Palestinian officials repeatedly claim that they have never received any specific details of the supposed Deal of the Century. Birzeit University academic and member of the Palestinian National Council Ahmad Azem claims that this deal exists only as a series of gradual measures that aim to remove crucial issues from the negotiating table in order to impose new facts on the ground. Kushner’s leaked emails regarding ‘disrupting’ the work of the UNRWA and the subsequent US decision to cut that agency’s funding reveal as much.

More than reversing principled US policy with regard to the Palestinian question, the transformative logic and coercive effects of Trump’s policy conclude the Oslo chapter in the history of the Israel/Palestine conflict. For the twenty-five years of this chapter, various US administrations took the Wilsonian approach and used a combination of inducement, dependence and intimidation to shape the choices of the Palestinian leadership. The Trump administration has maintained the basic premise of US Middle East policy—namely, that the Palestinians are always a secondary factor in determining this policy—but Trump seeks to transform the rules of the game. His new rules invalidate the liberal vocabulary that, for a century since the King-Crane Commission, have entrapped the Palestinian leadership in an endless search for the right language to meet the US criteria that would make them deserving of justice.   

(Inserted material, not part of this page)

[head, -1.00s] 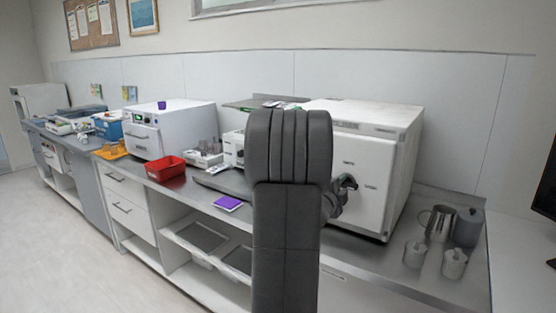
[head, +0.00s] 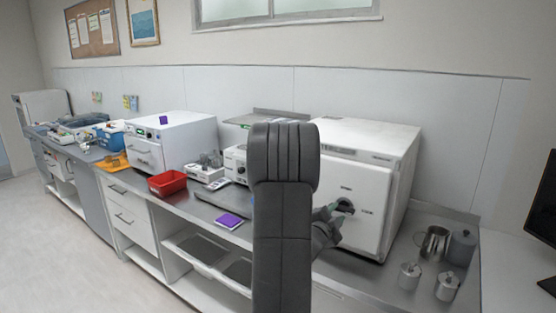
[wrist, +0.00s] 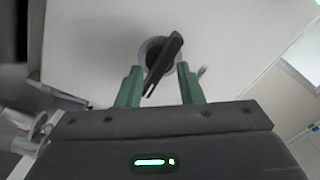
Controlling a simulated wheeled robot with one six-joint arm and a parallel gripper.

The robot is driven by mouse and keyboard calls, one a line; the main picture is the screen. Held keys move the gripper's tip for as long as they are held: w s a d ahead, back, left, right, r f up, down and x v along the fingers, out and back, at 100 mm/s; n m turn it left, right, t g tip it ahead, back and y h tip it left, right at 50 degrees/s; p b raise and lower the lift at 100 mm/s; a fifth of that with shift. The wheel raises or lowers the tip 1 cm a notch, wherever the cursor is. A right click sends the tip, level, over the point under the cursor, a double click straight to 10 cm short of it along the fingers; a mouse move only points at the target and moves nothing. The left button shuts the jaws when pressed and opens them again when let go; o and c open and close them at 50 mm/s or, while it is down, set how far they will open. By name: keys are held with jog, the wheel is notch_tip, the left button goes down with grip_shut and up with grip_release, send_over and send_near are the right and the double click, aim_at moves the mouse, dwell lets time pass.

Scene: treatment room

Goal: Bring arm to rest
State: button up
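My gripper (wrist: 158,68) is open in the wrist view, with its two green fingers apart. A black handle (wrist: 165,62) on a round dark hub on the white door shows between and beyond the fingers; I cannot tell if they touch it. In the head view my gripper (head: 329,213) is low at the front of the large white steriliser (head: 372,185), just left of its dark door handle (head: 344,206). The steriliser door looks shut. My grey arm stands upright in the middle of the head view and hides part of the counter and the steriliser's left side.
The steel counter (head: 400,283) runs along the wall. Metal canisters (head: 463,247) and a jug (head: 434,243) stand to its right. A purple packet (head: 229,221), a red bin (head: 167,183) and a smaller white device (head: 172,140) are to the left. A monitor (head: 543,205) is at the right edge.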

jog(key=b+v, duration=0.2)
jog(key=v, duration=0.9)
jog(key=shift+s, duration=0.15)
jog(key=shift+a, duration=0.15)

To conclude, Wilson and Trump are two tendencies within the framework of the US market empire. Both are driven by the same imperative: making America great as a global hegemon. Wilson gave impetus to almost a century of multilateralism—a policy framework that served the consolidation of US hegemony. Trump’s main innovation is the introduction of bilateralism as a transformative strategy in international relations to restore the glory of the market empire. For the wretched of the earth, Wilson with his fourteen points was a brief inspiration and a lasting disappointment. Trump with his art of the deal and bilateralism is a menace and a threat to the same category of people. As such, for the Palestinians, Trump adds menace to disappointment.